_Provided records_.
[START]
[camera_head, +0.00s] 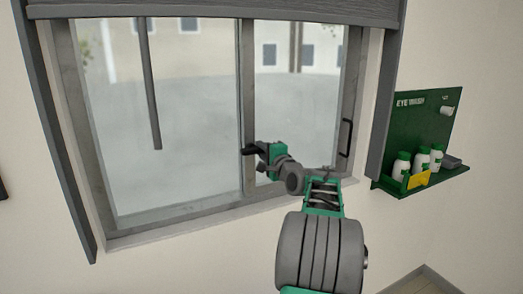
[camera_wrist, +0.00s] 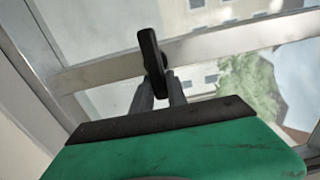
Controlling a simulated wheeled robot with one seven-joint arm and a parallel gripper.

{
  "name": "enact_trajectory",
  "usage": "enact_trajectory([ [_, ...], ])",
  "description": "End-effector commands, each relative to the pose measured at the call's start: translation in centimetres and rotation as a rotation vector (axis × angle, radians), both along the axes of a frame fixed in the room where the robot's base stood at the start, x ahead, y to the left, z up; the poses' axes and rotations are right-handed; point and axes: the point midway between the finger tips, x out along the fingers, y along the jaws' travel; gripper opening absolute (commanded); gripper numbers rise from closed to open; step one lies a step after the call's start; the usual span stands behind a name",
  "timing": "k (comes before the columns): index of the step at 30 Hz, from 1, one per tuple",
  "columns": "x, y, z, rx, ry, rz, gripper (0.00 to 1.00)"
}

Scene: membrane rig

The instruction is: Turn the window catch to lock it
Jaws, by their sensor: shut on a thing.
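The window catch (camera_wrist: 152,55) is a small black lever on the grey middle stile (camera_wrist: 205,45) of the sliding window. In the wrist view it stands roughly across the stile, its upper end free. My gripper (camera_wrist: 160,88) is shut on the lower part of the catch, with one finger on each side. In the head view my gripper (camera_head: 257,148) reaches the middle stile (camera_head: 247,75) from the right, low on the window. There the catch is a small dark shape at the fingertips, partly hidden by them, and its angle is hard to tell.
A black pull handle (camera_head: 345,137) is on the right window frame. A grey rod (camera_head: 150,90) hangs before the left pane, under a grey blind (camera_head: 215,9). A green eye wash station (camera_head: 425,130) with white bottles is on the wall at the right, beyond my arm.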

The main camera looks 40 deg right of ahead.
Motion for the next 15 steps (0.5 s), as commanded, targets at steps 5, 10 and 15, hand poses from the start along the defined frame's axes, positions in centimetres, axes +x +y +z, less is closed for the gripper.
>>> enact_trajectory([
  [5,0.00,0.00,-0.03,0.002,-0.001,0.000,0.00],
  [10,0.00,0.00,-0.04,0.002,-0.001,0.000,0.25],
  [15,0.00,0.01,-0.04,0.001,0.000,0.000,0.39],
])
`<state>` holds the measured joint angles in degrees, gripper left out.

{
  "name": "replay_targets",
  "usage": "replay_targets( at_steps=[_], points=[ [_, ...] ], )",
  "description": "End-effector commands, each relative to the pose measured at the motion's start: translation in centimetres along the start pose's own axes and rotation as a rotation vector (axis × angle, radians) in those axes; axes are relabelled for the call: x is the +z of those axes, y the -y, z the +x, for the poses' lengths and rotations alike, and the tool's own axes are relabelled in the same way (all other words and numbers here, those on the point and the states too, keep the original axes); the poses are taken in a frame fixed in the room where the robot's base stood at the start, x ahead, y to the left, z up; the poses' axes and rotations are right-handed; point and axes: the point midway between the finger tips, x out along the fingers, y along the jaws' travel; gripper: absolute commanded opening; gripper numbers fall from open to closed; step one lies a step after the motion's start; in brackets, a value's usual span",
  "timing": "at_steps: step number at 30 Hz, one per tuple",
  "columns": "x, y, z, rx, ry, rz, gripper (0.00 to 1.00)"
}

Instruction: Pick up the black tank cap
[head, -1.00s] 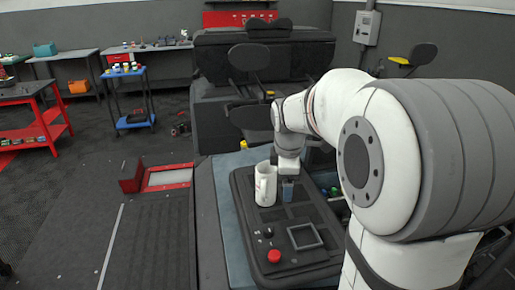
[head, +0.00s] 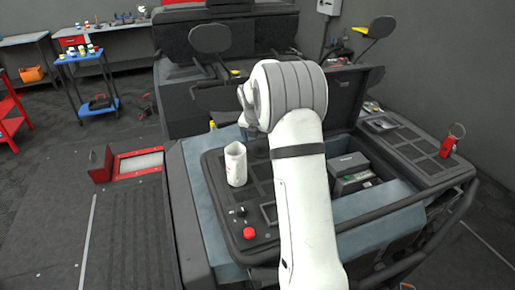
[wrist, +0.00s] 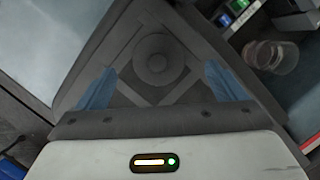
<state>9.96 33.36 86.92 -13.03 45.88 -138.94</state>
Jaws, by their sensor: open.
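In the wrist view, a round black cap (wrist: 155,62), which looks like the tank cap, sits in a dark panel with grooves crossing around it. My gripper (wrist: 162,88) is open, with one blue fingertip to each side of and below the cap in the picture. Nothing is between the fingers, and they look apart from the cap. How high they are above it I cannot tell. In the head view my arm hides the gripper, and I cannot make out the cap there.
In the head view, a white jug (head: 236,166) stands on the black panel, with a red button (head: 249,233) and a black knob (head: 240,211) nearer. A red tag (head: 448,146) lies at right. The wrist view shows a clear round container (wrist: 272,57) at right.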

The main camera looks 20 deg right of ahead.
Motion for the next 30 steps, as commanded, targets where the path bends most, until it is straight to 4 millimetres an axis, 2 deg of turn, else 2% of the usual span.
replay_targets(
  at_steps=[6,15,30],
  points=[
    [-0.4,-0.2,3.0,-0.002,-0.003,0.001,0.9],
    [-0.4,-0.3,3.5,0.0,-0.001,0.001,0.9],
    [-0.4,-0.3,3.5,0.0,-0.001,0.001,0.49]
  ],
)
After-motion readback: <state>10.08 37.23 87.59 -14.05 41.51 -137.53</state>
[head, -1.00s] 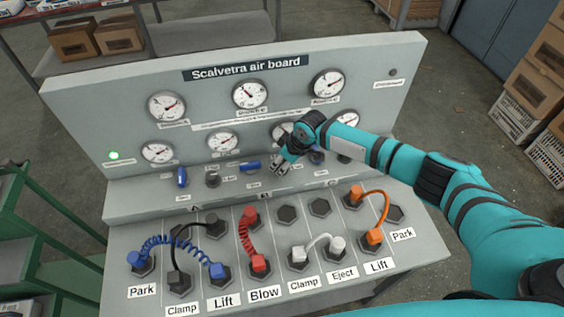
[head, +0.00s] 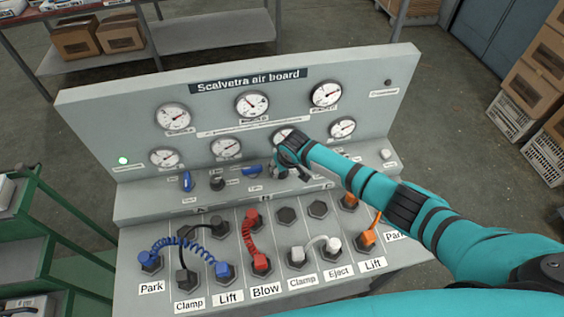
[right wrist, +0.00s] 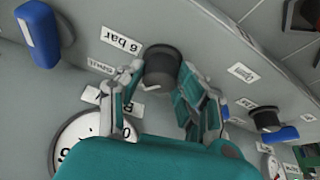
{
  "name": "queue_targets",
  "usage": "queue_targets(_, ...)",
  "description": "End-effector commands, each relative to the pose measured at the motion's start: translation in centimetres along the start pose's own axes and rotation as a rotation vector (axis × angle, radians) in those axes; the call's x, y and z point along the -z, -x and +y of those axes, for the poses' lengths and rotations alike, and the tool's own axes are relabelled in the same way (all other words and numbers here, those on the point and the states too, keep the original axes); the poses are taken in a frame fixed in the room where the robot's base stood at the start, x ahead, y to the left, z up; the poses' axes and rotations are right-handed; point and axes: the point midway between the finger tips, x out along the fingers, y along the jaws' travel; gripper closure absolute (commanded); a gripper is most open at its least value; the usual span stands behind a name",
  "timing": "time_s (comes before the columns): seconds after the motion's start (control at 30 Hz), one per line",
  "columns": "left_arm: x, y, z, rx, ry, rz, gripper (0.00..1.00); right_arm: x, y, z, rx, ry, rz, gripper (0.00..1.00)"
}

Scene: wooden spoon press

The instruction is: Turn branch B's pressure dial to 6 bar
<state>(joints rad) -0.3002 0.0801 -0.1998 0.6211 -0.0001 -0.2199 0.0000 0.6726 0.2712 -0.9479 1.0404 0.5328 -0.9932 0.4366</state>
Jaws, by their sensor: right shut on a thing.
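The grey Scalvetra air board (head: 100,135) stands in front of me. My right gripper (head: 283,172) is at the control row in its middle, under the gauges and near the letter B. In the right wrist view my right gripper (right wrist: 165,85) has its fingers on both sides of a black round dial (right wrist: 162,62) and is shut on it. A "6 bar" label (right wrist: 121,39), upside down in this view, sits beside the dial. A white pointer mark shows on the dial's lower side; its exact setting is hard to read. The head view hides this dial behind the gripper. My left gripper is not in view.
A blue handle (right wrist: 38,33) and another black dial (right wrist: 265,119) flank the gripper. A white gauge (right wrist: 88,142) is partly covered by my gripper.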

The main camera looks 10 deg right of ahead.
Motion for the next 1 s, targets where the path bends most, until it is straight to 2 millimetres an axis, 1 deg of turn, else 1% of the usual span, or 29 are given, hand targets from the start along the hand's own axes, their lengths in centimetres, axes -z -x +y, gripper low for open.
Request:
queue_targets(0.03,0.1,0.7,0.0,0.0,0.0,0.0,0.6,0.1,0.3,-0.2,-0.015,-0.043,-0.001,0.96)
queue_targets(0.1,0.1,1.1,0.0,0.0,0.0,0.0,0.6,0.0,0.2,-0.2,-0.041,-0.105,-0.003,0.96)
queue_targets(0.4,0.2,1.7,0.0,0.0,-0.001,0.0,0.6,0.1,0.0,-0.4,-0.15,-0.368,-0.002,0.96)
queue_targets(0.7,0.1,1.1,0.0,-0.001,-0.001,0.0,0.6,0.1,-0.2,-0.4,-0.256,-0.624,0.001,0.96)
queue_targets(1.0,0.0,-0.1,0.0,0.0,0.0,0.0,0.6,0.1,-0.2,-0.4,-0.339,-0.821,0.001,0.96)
[END]
_Task_. Can you retype every record above exactly, leaving out the pictures?

_Result for this exercise_.
[camera_head, +0.00s] 
[camera_wrist, +0.00s] 
Controlling a simulated wheeled robot with one seven-joint arm and a parallel gripper.

{
  "name": "enact_trajectory",
  "usage": "enact_trajectory([ [_, ...], ])",
  "description": "End-effector commands, each relative to the pose measured at the call's start: translation in centimetres and rotation as a rotation vector (axis × angle, radians), both along the axes of a frame fixed in the room where the robot's base stood at the start, x ahead, y to the left, z up; the poses' axes and rotations are right-handed; point and axes: the point midway between the finger tips, x out along the fingers, y along the jaws' travel; gripper opening absolute (commanded); gripper numbers rise from closed to open; step one lies a step after the call's start; the usual span stands behind a name",
  "timing": "k (comes before the columns): index of the step at 30 Hz, from 1, one per tuple",
  "columns": "x, y, z, rx, ry, rz, gripper (0.00 to 1.00)"
}

Scene: membrane rig

The instruction is: Turn the window catch to lock it
Jaws, by their sensor: shut on a thing.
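The window catch (camera_wrist: 152,55) is a small black lever on the grey middle stile (camera_wrist: 205,45) of the sliding window. In the wrist view it stands roughly across the stile, its upper end free. My gripper (camera_wrist: 160,88) is shut on the lower part of the catch, with one finger on each side. In the head view my gripper (camera_head: 257,148) reaches the middle stile (camera_head: 247,75) from the right, low on the window. There the catch is a small dark shape at the fingertips, partly hidden by them, and its angle is hard to tell.
A black pull handle (camera_head: 345,137) is on the right window frame. A grey rod (camera_head: 150,90) hangs before the left pane, under a grey blind (camera_head: 215,9). A green eye wash station (camera_head: 425,130) with white bottles is on the wall at the right, beyond my arm.

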The main camera looks 40 deg right of ahead.
Motion for the next 15 steps (0.5 s), as commanded, targets at steps 5, 10 and 15, hand poses from the start along the defined frame's axes, positions in centimetres, axes +x +y +z, less is closed for the gripper.
>>> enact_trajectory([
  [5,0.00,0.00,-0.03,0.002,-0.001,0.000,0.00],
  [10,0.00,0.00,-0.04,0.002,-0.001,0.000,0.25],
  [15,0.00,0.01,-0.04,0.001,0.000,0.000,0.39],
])
`<state>` holds the measured joint angles in degrees, gripper left out.

{
  "name": "replay_targets",
  "usage": "replay_targets( at_steps=[_], points=[ [_, ...] ], )",
  "description": "End-effector commands, each relative to the pose measured at the motion's start: translation in centimetres along the start pose's own axes and rotation as a rotation vector (axis × angle, radians) in those axes; axes are relabelled for the call: x is the +z of those axes, y the -y, z the +x, for the poses' lengths and rotations alike, and the tool's own axes are relabelled in the same way (all other words and numbers here, those on the point and the states too, keep the original axes); the poses are taken in a frame fixed in the room where the robot's base stood at the start, x ahead, y to the left, z up; the poses' axes and rotations are right-handed; point and axes: the point midway between the finger tips, x out along the fingers, y along the jaws' travel; gripper: absolute commanded opening; gripper numbers fall from open to closed; step one lies a step after the motion's start; in brackets, a value's usual span",
  "timing": "at_steps: step number at 30 Hz, one per tuple",
  "columns": "x, y, z, rx, ry, rz, gripper (0.00 to 1.00)"
}

Instruction: Pick up the black tank cap
[head, -1.00s] 
[head, +0.00s] 
[wrist, +0.00s] 
<state>9.96 33.36 86.92 -13.03 45.88 -138.94</state>
Jaws, by their sensor: open.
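In the wrist view, a round black cap (wrist: 155,62), which looks like the tank cap, sits in a dark panel with grooves crossing around it. My gripper (wrist: 162,88) is open, with one blue fingertip to each side of and below the cap in the picture. Nothing is between the fingers, and they look apart from the cap. How high they are above it I cannot tell. In the head view my arm hides the gripper, and I cannot make out the cap there.
In the head view, a white jug (head: 236,166) stands on the black panel, with a red button (head: 249,233) and a black knob (head: 240,211) nearer. A red tag (head: 448,146) lies at right. The wrist view shows a clear round container (wrist: 272,57) at right.

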The main camera looks 20 deg right of ahead.
Motion for the next 30 steps, as commanded, targets where the path bends most, until it is straight to 4 millimetres an axis, 2 deg of turn, else 2% of the usual span.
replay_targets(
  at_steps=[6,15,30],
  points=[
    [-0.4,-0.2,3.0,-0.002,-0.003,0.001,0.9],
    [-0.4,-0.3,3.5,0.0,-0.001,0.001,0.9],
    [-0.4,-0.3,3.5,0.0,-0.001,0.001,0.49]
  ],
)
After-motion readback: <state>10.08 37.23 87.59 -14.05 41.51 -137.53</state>
[head, -1.00s] 
[head, +0.00s] 
[right wrist, +0.00s] 
{
  "name": "queue_targets",
  "usage": "queue_targets(_, ...)",
  "description": "End-effector commands, each relative to the pose measured at the motion's start: translation in centimetres along the start pose's own axes and rotation as a rotation vector (axis × angle, radians) in those axes; the call's x, y and z point along the -z, -x and +y of those axes, for the poses' lengths and rotations alike, and the tool's own axes are relabelled in the same way (all other words and numbers here, those on the point and the states too, keep the original axes); the poses are taken in a frame fixed in the room where the robot's base stood at the start, x ahead, y to the left, z up; the poses' axes and rotations are right-handed; point and axes: the point midway between the finger tips, x out along the fingers, y along the jaws' travel; gripper closure absolute (commanded); a gripper is most open at its least value; the usual span stands behind a name",
  "timing": "time_s (comes before the columns): seconds after the motion's start (control at 30 Hz), one per line",
  "columns": "left_arm: x, y, z, rx, ry, rz, gripper (0.00..1.00); right_arm: x, y, z, rx, ry, rz, gripper (0.00..1.00)"
}

Scene: wooden spoon press

The instruction is: Turn branch B's pressure dial to 6 bar
<state>(joints rad) -0.3002 0.0801 -0.1998 0.6211 -0.0001 -0.2199 0.0000 0.6726 0.2712 -0.9479 1.0404 0.5328 -0.9932 0.4366</state>
Jaws, by their sensor: right shut on a thing.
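The grey Scalvetra air board (head: 100,135) stands in front of me. My right gripper (head: 283,172) is at the control row in its middle, under the gauges and near the letter B. In the right wrist view my right gripper (right wrist: 165,85) has its fingers on both sides of a black round dial (right wrist: 162,62) and is shut on it. A "6 bar" label (right wrist: 121,39), upside down in this view, sits beside the dial. A white pointer mark shows on the dial's lower side; its exact setting is hard to read. The head view hides this dial behind the gripper. My left gripper is not in view.
A blue handle (right wrist: 38,33) and another black dial (right wrist: 265,119) flank the gripper. A white gauge (right wrist: 88,142) is partly covered by my gripper.

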The main camera looks 10 deg right of ahead.
Motion for the next 1 s, targets where the path bends most, until it is straight to 2 millimetres an axis, 1 deg of turn, else 1% of the usual span, or 29 are given, hand targets from the start along the hand's own axes, their lengths in centimetres, axes -z -x +y, gripper low for open.
Request:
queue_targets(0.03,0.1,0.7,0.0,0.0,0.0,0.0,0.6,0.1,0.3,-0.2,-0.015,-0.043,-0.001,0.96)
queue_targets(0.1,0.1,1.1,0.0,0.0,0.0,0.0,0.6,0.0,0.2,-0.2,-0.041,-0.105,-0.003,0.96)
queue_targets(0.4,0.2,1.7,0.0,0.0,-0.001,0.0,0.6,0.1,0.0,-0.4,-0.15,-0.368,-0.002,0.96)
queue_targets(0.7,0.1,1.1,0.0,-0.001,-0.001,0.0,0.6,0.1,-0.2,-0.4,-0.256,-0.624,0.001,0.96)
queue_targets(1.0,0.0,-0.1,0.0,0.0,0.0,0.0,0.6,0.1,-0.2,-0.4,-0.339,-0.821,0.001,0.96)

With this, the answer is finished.